─── Records

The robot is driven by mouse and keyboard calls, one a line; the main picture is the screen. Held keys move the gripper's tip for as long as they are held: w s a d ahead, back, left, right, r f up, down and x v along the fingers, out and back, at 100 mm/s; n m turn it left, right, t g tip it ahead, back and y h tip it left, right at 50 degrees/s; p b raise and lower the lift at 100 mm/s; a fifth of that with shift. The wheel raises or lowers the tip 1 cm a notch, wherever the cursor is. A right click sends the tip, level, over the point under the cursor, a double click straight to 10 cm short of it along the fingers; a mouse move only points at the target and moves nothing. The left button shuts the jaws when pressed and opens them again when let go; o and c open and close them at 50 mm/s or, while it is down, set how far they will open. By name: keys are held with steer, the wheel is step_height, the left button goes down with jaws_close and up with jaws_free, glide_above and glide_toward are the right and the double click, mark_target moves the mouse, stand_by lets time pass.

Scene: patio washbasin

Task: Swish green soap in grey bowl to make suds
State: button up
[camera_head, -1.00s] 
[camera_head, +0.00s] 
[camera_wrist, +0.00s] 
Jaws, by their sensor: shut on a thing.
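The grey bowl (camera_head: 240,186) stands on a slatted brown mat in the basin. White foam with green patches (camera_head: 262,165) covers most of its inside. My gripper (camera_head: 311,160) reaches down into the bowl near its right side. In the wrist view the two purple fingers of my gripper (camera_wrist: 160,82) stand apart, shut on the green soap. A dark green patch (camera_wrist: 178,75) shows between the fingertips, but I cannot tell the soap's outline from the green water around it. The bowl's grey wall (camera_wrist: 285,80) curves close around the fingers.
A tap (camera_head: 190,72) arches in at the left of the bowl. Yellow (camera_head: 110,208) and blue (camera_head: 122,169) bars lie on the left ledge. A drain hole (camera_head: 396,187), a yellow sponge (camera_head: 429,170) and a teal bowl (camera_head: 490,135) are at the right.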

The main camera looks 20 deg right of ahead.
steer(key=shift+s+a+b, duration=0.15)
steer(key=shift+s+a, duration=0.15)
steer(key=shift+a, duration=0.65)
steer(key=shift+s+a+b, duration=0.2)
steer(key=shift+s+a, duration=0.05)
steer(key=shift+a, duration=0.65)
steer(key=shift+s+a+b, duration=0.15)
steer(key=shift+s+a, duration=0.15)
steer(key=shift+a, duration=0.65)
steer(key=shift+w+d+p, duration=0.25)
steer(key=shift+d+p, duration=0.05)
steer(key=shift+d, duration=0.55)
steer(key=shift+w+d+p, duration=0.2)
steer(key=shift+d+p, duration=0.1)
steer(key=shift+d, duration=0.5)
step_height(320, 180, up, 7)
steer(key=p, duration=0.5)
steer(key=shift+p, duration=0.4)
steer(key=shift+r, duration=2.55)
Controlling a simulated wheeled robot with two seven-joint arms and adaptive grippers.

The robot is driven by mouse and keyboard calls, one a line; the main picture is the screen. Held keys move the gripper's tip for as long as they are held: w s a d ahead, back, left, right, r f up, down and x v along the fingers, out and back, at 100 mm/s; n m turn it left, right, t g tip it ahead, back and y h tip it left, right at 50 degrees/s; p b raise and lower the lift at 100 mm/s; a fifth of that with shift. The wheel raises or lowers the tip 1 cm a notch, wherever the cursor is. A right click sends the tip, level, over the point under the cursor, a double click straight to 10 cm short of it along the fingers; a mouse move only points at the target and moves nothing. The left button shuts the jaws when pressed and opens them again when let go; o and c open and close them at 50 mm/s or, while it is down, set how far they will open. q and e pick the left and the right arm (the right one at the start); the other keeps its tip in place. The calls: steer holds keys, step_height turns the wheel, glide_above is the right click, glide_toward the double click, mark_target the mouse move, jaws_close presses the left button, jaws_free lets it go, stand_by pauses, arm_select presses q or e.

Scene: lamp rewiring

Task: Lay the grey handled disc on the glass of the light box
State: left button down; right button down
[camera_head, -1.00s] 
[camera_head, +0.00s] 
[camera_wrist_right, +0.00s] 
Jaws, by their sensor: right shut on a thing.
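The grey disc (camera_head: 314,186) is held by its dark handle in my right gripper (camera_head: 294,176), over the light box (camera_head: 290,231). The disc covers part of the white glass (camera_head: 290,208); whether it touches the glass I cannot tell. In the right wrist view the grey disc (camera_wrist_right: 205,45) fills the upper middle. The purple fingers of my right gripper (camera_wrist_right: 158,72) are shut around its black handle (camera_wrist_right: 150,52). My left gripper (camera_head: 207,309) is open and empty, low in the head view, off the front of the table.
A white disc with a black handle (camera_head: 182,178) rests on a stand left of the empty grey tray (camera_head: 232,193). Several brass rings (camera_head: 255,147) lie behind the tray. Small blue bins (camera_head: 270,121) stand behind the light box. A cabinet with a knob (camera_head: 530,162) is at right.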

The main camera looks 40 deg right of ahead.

──────

Find the word "Scene" in the material, then list each line that holds it.

Scene: patio washbasin
Scene: lamp rewiring

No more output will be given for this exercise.